[Given data start]

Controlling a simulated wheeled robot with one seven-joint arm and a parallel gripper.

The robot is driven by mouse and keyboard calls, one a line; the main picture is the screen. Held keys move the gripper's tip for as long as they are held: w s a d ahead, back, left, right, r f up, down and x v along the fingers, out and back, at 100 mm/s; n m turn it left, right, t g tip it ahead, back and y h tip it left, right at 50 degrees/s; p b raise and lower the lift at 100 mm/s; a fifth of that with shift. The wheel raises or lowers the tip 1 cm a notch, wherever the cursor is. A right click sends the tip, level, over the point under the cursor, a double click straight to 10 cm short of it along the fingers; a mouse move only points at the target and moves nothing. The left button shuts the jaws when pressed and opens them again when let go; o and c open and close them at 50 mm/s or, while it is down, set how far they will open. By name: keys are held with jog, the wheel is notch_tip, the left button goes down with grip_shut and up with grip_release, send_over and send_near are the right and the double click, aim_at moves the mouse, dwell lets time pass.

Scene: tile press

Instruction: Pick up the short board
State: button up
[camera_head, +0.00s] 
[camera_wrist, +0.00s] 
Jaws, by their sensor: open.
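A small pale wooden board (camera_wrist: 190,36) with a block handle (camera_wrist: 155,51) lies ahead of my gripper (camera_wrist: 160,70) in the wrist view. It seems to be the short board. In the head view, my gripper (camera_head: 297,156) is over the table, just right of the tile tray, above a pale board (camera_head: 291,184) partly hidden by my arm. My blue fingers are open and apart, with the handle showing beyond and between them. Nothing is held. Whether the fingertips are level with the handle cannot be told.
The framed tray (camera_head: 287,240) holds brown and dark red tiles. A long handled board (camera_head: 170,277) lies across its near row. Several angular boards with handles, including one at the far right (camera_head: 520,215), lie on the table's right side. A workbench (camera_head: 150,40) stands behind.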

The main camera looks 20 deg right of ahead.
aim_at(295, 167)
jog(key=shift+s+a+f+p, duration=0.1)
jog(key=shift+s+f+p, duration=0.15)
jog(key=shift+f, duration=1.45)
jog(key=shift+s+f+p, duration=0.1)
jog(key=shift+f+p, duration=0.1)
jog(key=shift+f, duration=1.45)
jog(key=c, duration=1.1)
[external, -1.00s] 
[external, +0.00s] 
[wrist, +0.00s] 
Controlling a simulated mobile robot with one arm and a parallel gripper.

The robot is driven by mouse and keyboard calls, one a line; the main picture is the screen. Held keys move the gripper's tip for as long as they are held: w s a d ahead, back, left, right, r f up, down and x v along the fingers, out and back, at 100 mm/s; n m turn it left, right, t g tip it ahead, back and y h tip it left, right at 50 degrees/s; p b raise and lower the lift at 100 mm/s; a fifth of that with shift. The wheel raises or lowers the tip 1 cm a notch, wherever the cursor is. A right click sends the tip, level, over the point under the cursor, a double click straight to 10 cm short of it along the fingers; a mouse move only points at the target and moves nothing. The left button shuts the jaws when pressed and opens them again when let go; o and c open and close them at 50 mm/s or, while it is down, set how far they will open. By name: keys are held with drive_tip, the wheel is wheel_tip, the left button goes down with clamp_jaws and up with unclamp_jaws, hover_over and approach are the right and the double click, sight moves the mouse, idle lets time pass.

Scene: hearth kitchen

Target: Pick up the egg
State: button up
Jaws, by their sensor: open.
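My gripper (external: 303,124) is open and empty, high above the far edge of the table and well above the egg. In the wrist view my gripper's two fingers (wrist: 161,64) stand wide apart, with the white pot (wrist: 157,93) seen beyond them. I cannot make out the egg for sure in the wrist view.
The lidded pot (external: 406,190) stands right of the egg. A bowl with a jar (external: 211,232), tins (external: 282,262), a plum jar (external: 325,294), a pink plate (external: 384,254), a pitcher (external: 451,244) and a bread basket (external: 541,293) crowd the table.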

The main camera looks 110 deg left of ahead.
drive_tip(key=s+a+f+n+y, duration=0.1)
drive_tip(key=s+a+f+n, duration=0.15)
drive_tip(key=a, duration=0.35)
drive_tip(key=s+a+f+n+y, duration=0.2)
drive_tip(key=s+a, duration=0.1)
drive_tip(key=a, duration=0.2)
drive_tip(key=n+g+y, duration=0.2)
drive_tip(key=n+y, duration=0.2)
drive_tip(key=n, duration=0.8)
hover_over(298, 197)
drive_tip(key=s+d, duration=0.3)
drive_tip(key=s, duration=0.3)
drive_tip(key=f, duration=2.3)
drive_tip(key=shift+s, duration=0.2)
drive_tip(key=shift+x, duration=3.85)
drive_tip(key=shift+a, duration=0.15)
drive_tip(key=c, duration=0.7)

[Given data end]

### Written instruction
State only how many lines in the material include "Pick".

### Task result
2